Is there power in changing your profile picture as a form of protest? I questioned this during the Arab Spring in my blog in two posts:
I questioned the power of algorithms, namely Facebook’s, in this post. I wrote this soon after Malcom Gladwell’s notable piece that argued the revolution was tweeted. This was around the time when people on social media were changing their profile pictures or posting statuses as a form of protest.
Lets come back to Gladwell’s argument that these networks are both empowered and diluted by their size. Activists and those expressing themselves can do with much more ease. But, they cannot rally the attention that the Greensboro lunch counter could because the Facebook system is designed to quiet noise. It would take many friends posting and discussing a particular topic in a variety of mediums to draw any kind of social stir that the Greensboro counters saw.

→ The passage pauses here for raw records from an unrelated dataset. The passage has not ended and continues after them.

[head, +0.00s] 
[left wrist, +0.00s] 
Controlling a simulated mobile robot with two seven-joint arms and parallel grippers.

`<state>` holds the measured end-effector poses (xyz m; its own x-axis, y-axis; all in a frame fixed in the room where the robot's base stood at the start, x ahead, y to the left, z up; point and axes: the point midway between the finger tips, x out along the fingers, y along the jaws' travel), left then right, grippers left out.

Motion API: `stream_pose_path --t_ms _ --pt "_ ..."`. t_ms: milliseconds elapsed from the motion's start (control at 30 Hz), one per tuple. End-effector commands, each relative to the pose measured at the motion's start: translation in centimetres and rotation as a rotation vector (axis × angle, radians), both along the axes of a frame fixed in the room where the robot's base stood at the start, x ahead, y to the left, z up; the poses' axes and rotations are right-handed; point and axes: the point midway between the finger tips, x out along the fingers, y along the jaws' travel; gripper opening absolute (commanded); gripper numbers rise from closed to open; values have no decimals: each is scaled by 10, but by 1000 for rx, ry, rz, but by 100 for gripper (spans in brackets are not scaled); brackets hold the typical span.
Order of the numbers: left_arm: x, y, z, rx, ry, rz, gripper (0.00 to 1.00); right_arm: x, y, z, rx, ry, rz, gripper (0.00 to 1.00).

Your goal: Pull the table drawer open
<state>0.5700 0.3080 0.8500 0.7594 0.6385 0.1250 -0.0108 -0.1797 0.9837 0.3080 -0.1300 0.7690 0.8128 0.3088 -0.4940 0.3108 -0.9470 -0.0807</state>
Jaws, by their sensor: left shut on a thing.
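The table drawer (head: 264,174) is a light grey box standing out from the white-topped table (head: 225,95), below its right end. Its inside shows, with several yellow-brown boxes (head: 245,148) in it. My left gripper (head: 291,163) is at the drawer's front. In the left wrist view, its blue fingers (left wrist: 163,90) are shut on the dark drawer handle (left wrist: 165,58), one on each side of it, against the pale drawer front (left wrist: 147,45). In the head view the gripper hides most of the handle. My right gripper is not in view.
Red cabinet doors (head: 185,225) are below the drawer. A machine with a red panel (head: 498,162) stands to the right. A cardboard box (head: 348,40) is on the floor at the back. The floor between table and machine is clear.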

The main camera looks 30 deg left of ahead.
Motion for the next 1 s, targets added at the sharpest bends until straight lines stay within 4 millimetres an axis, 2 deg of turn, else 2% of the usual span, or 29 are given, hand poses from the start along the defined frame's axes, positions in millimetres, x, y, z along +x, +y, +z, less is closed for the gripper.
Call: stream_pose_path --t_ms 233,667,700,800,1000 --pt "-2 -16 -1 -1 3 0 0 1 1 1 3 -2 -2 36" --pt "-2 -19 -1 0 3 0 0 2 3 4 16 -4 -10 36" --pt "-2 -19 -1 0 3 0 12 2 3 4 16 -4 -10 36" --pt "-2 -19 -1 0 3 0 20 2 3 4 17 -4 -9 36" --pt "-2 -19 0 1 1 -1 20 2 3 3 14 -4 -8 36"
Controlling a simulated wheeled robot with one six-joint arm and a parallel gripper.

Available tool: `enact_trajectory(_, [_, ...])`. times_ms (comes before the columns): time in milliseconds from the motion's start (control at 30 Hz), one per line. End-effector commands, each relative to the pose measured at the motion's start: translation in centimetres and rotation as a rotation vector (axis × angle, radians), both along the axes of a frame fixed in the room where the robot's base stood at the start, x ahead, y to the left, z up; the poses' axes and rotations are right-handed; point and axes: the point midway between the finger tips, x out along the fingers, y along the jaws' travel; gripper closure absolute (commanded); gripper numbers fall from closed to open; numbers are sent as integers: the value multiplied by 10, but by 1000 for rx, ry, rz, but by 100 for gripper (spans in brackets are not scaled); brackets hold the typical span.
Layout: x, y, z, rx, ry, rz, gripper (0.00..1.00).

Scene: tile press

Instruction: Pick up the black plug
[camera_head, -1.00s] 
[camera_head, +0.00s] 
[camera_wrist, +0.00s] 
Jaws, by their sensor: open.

Citing the two-step flow in media we can argue that the internet has given us a power and voice we’ve never had before. But last January, I asked:
We can’t help but keep asking if participating in social media is activism. Does changing a Facebook Status or Twitter profile picture make a difference? Some argue it brings awareness to an issue. But it’s passive activism, it’s enough to get points for “caring” about an issue for a fleeting trend.
Let’s revisit this topic in the context of SOPA and PIPA rather than bringing awareness to a cause not tied to a bill. I changed my profile pictures because I link as a link to action and a specific bill. This is an internet related topic that is specifically associated with names, dates and times unlike other ’causes’ that got a lot of buzz last year.
But I’m still not sure. Is there tangible value in changing a profile picture beyond social clout? Does it depend on whether or not the bill passes? If SOPA and PIPA are stopped am I allowed to take any responsibility as a constituent for that? In the posts from last year I talk about action meaning getting up and actually doing something more than swapping a photo or posting a status.
Can someone challenge me or move this conversation forward? What is the value, if any, in changing profile pictures to motivate action?